Power to the People: How One Unknown Group of Researchers Holds the Key to Using AI to Solve Real…
Greg Borenstein

Greg Borenstein, the author of this Medium post, is a researcher at MIT Media Lab, so we can assume he’s a smart guy. The post is well-written in the sense that the sentences flow well from one to the next — but they also contain some deep factual misstatements, to wit:

> And then, as Deep Learning gained more support from big companies like Google and Facebook, it started to produce achievements that were legible — and extremely impressive — to the wider public. AlphaGo won historic victories against the world’s leading Go players. IBM Watson dominated human players at Jeopardy on network TV.

While IBM’s current business unit Watson may employ deep learning here and there, IBM Watson, the technology responsible for its Jeopardy victory in 2011, had absolutely zero to do with deep learning. It’s not part of the same trend at all. The Watson team at that time was not inspired by Hinton et al to apply deep learning to NLP for the purpose of answering trivia questions.

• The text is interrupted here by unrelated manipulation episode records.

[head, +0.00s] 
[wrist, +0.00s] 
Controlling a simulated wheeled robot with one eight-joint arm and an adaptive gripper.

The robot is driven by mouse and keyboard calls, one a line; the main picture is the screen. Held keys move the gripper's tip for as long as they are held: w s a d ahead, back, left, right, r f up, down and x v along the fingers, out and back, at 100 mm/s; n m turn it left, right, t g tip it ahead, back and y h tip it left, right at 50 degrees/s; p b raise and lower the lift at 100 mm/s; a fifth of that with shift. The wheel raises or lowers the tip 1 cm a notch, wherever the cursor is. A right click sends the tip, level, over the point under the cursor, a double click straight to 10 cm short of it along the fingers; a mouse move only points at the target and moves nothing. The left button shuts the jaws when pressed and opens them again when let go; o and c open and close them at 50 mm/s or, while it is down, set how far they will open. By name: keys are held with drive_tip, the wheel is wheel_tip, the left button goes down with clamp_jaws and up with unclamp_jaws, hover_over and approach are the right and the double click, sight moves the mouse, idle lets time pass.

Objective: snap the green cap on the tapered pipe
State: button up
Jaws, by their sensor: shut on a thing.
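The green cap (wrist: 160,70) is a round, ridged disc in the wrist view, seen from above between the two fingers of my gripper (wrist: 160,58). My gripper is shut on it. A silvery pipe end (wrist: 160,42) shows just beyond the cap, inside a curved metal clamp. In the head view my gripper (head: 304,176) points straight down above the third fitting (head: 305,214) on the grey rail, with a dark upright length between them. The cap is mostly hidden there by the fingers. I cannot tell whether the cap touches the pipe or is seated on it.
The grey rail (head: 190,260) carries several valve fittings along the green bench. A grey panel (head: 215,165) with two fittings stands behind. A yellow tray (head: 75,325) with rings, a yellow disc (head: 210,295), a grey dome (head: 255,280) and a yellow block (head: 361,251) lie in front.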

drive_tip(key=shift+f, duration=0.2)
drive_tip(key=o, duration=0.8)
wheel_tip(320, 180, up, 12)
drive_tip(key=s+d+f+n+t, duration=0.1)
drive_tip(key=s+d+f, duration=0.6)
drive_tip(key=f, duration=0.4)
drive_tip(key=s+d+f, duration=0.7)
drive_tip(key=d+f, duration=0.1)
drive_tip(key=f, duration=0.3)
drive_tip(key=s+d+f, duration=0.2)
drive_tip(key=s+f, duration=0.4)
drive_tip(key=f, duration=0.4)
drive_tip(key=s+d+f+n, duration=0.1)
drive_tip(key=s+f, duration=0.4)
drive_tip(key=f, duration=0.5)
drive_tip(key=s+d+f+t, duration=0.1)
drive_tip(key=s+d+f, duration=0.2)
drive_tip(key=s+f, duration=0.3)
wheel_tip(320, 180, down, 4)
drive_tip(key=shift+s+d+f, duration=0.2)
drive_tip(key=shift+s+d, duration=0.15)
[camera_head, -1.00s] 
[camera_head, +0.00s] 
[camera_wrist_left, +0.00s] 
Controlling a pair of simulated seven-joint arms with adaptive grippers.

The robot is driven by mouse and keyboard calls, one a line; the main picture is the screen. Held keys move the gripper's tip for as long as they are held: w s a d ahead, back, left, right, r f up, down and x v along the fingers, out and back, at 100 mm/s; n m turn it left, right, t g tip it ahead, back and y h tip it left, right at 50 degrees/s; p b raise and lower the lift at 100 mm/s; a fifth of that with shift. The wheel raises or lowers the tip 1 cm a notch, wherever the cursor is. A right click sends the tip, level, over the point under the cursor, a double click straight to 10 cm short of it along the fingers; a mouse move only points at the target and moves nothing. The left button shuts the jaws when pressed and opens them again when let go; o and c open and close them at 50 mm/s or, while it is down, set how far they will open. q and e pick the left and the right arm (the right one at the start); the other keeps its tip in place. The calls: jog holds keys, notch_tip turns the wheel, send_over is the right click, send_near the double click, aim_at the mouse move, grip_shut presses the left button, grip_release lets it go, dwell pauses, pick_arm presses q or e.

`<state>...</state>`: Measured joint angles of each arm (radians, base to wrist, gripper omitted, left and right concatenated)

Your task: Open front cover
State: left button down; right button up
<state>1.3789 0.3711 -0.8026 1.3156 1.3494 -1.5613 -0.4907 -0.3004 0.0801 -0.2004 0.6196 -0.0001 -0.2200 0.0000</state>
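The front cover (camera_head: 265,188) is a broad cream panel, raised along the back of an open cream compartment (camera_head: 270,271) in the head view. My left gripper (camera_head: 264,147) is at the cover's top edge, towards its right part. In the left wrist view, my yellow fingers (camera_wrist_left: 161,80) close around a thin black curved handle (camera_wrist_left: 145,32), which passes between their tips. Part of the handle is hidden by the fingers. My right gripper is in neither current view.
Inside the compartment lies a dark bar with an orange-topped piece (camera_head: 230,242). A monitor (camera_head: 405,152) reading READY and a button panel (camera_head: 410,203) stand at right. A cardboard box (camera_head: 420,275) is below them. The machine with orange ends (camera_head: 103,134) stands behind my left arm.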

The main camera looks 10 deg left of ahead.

Which leads us to this, the supposed reveal:

> But now for a splash of cold water: while AI systems have made rapid progress, they are nowhere near being able to autonomously solve any substantive human problem.

Self-driving vehicles are a substantive human problem, and deep learning is at the heart of the computer vision technologies that help steer them. Most tasks of machine perception, whether we’re dealing with images, time series, sound or text, have seen great gains as well. Insubstantive? Hardly. For a brief review of deep neural networks and a non-exhaustive list of what they can do, please see these pages:



If Borenstein means that AI doesn’t solve problems entirely by itself without human intervention … well, sure. It doesn’t. But nobody who counts is saying that it does, so it would be a strange straw man to argue against. Do humans need to be involved in constructing and tuning AI solutions. Of course they do.

Here’s what Borenstein is driving at:

> What’s needed for AI’s wide adoption is an understanding of how to build interfaces that put the power of these systems in the hands of their human users. What’s needed is a new hybrid design discipline, one whose practitioners understand AI systems well enough to know what affordances they offer for interaction and understand humans well enough to know how they might use, misuse, and abuse these affordances.

So human-computer interfaces and augmented intelligence are the only “substantive” human problems Borenstein recognizes. While those are great problems to work on, I think few people would actually agree with him that they are the only significant problems to be solved.

> As Recurrent Neural Nets surpass Convolutional Neural Nets only to be outpaced by Deep Reinforcement Learning which in turn is edged out by the inevitable Next Thing in this incredibly fast moving field…

This is unfortunately untrue. While they have some overlap, CNNs and RNNs both do great on different problems, and few researchers would claim that one has surpassed the other, or that RL has surpassed them both. (Yann LeCun would be especially surprised to hear that…) DeepMind’s AlphaGo algorithm combines CNNs with RL with Monte Carlo Tree Search, meaning the best algorithms arise from combinations, rather than winning a horse race.

Such a poor understanding of these algorithms bodes ill for Mr. Borenstein’s attempts to bring it to the masses by building a Visicalc equivalent for AI…

> The core job of most machine learning systems is to generalize from sample data created by humans. The learning process starts with humans creating a bunch of labeled data…. At the end of training the learning algorithm produces a classifier

Borenstein has glossed over unsupervised learning, which deep learning can perform well and which has no need of labeled data. Unsupervised learning can be used for both search and anomaly detection, two enormous problems. This omission makes many of his subsequent assertions irrelevant or wildly off base when applied to ML as a whole. He’s really just talking about classifiers.

On the subject of building classifiers, yes, we do need systems that allow us to label data easily, we need to improve them. Crowdflower and Mechanical Turk are two tools that researchers use now, and many companies roll their own solutions in house. Unsupervised learning does not have that problem.

> So, if we want to build systems that users trust and that we can rapidly improve, we should select algorithms not just for how often they produce the right answer, but for what hooks they provide for explaining their inner workings.

This is one of the most baffling sentences in the whole essay. If we were to select algorithms for their explanatory power, we would not be working with deep neural networks at all, because they lack feature introspection. And by doing that, we would give up most of the gains AI has made in recent years. His stance is perplexing and scientifically regressive.

While I support initiatives that integrate AI and HCI to augment UX and technology in general, I find this essay to be a particularly poor expression of efforts in that direction. It’s disappointing to see a researcher employ the sensationalist tactics, misdirections and exaggerations of the press to draw attention to his writing and school of thought, and it does not do credit to his cause.